● **Requirement**
Locate the string "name" throughout the material and copy every line in which it occurs.
Start of Data shown
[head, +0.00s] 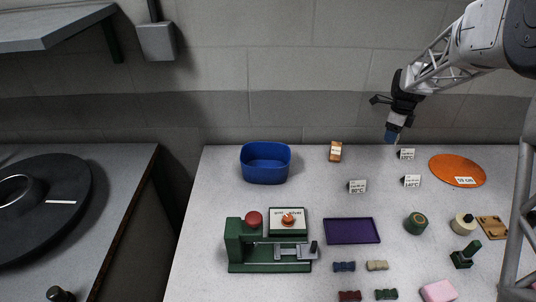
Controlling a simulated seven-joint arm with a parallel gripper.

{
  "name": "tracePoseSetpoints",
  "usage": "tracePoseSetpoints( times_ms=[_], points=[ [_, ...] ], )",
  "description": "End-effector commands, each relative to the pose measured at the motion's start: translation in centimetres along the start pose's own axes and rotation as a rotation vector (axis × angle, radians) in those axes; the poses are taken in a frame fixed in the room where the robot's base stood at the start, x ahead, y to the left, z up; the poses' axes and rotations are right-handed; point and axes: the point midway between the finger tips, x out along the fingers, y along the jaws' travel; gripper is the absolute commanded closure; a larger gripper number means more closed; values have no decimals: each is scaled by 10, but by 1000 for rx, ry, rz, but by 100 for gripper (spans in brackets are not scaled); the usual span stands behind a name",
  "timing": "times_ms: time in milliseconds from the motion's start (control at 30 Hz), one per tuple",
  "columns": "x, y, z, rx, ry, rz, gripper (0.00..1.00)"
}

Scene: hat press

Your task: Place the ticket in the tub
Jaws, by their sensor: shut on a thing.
End of Data shown
● **Solution**
  "name": "tracePoseSetpoints",
  "description": "End-effector commands, each relative to the pose measured at the motion's start: translation in centimetres along the start pose's own axes and rotation as a rotation vector (axis × angle, radians) in those axes; the poses are taken in a frame fixed in the room where the robot's base stood at the start, x ahead, y to the left, z up; the poses' axes and rotations are right-handed; point and axes: the point midway between the finger tips, x out along the fingers, y along the jaws' travel; gripper is the absolute commanded closure; a larger gripper number means more closed; values have no decimals: each is scaled by 10, but by 1000 for rx, ry, rz, but by 100 for gripper (spans in brackets are not scaled); the usual span stands behind a name",

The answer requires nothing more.